And now for something completely different…an UNhash! Hugh Heifer chose us, her closest (actually, just most degenerate) friends, to spend her 50th birthday with. There was no trail to be found–this was strictly a booze cruz. Every lazy bastard hasher who caught wind of this week’s unhash hopped off their dive bar stool or couch and got gussied up to kick-off Hugh’s 50th at The Red. I could almost say that everybody cleaned up real nice and purty. The charming bartender, Aaron, offered Hugh a birthday blow job but she opted for some D.P. instead (a flaming Dr. Pepper).

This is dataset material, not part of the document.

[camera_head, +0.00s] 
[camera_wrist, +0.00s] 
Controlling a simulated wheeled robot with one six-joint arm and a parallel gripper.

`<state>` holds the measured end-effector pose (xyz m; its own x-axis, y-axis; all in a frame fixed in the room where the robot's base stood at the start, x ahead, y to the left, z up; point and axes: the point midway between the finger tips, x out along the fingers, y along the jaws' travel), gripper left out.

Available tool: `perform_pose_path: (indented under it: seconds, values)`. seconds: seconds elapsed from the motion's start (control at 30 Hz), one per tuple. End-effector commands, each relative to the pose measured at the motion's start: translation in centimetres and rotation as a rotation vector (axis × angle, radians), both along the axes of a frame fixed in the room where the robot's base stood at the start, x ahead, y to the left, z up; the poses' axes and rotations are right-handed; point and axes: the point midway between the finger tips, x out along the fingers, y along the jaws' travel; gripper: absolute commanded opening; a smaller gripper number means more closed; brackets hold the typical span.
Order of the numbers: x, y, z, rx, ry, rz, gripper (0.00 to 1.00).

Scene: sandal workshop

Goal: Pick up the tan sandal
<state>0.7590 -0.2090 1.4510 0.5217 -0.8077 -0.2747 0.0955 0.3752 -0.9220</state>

Next stop was down on the first floor at the Red Room. All this red was getting us fired up for Saturday’s Red Dress R*n. Speaking of fired up, in the back of the bar Hairy Fuck 2.5 and I hotly debated whether it’s called a Dutch “rudder” or a Dutch “runner”. I submit my evidence here. I’ll bet Dog Breath totally knows for sure. I think he’s a Dutch boy since his home hash is The Hague, but he denies it and claims to be totally from Hawaii, brah. Until we see that birth certificate, let’s just call him an Interhashional Man of Mystery.
After Red Room, we headed down to Rosie McCann’s. I can’t believe they let us back in after Green Dress! The Guinness Girls were there to pass out some swag. No hasher can resist blinky beer swag, right? When all of Rosie’s was happy to see us finally go out the door, we moooved along to Motiv. We all grabbed a round and headed up the back stairs to our own little private ultralounge. VIP, bitches!!
The time had come to sop up the booze with some food, so the gang split for Tampico. Thmp-Thmp and I split for home because we have dumb jobs and a stupid alarm that goes off at 5:30am. You’ll have to get the rest of the story from Puff’s flash, but I’m pretty sure it ended a little something like this:
Happy Birthday to Hugh!!! Cheers to 50 more years and 50 more beers!